His “at least I’m still alive” comes back to bite Larry at a less than opportune time, but the payoff of that moment shores up the episode’s shakier storyline, making for a great reentry overall. Curb has never been a political show, but there’s something about that saving-grace sentiment that does reflect contemporary times. Nuclear war looks imminent, but at least Curb is back on.
- Welcome back to Curb Your Enthusiasm reviews at The A.V. Club! Unfortunately, HBO did not send out screeners to all critics, so my apologies for this post going up so late on a Sunday night. I understand there will be multiple supersize episodes this season, too. So if you guys would like me to get a skeleton post out to give you a place to congregate before the full review goes up, let me know in the comments.

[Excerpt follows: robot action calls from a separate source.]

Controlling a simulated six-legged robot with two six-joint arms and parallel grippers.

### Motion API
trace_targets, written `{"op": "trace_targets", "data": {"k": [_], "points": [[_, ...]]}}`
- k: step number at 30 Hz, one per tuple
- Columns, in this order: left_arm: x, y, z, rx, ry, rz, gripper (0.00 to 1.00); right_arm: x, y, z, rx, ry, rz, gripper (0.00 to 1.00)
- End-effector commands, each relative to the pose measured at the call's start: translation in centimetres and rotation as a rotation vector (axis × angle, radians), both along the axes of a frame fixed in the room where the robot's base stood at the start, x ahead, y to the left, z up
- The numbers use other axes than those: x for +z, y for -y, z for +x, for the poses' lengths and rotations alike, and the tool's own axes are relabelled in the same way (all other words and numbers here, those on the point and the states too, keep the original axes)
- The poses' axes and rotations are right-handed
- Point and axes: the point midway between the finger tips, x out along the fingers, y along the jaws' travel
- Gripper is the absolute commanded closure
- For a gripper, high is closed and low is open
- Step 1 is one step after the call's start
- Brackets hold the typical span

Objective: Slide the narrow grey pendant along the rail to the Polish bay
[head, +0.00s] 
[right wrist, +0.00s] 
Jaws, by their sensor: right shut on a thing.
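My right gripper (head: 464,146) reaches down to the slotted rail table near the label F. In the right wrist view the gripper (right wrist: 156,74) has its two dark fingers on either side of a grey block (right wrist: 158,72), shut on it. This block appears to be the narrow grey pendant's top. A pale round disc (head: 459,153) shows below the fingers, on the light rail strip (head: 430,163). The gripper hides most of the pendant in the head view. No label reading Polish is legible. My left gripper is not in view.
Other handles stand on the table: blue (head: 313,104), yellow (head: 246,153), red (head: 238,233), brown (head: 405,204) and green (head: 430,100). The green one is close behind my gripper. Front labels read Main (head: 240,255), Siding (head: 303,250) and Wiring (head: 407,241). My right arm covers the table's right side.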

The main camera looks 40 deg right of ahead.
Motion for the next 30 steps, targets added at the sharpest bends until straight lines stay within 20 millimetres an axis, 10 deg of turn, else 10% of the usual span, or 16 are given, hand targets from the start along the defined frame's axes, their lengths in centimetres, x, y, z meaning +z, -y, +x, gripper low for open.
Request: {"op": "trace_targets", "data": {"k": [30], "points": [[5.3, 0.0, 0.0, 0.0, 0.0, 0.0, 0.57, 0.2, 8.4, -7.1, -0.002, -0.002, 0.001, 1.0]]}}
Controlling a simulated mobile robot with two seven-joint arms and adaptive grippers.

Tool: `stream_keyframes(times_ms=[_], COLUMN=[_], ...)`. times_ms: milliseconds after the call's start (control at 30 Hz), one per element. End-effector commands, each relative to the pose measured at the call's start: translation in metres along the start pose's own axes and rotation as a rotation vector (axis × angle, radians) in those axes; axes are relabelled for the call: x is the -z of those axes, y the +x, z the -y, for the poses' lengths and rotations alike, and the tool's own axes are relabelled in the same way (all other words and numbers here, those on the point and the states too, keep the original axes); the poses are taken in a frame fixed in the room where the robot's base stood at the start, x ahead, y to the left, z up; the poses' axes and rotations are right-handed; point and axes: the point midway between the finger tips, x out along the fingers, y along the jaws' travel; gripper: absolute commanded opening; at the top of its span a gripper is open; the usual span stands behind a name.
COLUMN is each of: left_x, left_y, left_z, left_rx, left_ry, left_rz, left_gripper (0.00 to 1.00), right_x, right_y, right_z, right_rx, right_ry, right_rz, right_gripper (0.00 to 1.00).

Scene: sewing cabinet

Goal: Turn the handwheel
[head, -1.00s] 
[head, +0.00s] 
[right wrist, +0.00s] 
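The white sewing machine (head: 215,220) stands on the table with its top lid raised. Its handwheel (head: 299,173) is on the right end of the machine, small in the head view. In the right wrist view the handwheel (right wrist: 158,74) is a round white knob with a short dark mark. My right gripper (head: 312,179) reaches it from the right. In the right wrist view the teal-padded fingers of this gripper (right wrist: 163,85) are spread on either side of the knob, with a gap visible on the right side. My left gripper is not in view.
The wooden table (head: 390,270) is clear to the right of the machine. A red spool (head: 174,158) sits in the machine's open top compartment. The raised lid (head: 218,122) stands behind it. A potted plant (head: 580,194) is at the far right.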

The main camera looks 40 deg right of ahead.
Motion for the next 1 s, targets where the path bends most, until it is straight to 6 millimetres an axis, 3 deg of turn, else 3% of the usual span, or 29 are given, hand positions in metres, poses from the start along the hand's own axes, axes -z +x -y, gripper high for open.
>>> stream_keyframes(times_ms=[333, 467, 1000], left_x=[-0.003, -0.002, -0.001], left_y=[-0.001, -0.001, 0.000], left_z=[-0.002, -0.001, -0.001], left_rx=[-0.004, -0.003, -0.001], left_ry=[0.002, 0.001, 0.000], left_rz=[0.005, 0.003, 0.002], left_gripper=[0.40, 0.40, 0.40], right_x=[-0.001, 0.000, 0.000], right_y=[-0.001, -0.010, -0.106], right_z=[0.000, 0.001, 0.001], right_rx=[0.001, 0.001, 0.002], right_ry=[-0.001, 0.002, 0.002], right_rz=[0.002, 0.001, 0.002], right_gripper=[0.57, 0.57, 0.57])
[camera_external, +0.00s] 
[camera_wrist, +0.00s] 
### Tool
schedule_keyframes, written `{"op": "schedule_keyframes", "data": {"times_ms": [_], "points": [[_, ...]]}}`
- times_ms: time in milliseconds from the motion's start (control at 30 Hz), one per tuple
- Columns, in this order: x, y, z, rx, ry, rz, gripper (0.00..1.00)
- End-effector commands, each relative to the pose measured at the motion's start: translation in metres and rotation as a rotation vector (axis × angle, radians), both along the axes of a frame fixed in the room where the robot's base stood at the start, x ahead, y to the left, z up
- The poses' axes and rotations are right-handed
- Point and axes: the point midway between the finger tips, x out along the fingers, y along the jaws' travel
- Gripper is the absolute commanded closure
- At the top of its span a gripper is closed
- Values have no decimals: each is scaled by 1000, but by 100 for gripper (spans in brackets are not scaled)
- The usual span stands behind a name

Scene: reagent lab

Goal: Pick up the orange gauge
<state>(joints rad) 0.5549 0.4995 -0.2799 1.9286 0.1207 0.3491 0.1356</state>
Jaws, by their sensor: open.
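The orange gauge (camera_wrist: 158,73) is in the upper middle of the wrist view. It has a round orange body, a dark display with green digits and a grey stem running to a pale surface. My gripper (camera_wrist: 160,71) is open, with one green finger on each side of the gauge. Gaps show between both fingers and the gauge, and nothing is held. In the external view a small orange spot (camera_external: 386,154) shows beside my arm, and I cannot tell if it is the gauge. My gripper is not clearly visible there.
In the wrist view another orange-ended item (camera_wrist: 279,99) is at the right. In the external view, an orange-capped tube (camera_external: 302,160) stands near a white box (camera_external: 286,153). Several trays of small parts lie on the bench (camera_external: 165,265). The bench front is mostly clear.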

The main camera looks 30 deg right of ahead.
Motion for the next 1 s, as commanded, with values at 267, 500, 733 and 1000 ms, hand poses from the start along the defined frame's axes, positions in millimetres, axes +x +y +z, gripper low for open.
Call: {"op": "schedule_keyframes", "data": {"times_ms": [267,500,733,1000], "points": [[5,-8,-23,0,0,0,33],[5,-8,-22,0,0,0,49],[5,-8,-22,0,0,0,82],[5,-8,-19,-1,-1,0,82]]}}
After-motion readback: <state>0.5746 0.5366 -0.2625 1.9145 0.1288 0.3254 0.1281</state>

- Longer eps won’t always mean much longer reviews, but we had some catching up to do here after six years.
- Ordinarily, I’d be lampin’ on a Sunday night, so fingers crossed for screeners.
- I counted a total of five “prett-ays” and two “goods” after Larry foisted Mara on Susie, so he was certainly pleased with himself.
- Curse this show for making me worry about Ted Danson and Mary Steenburgen’s marriage.
- “You know why I’m laughing? At the sadness of your entire existence.”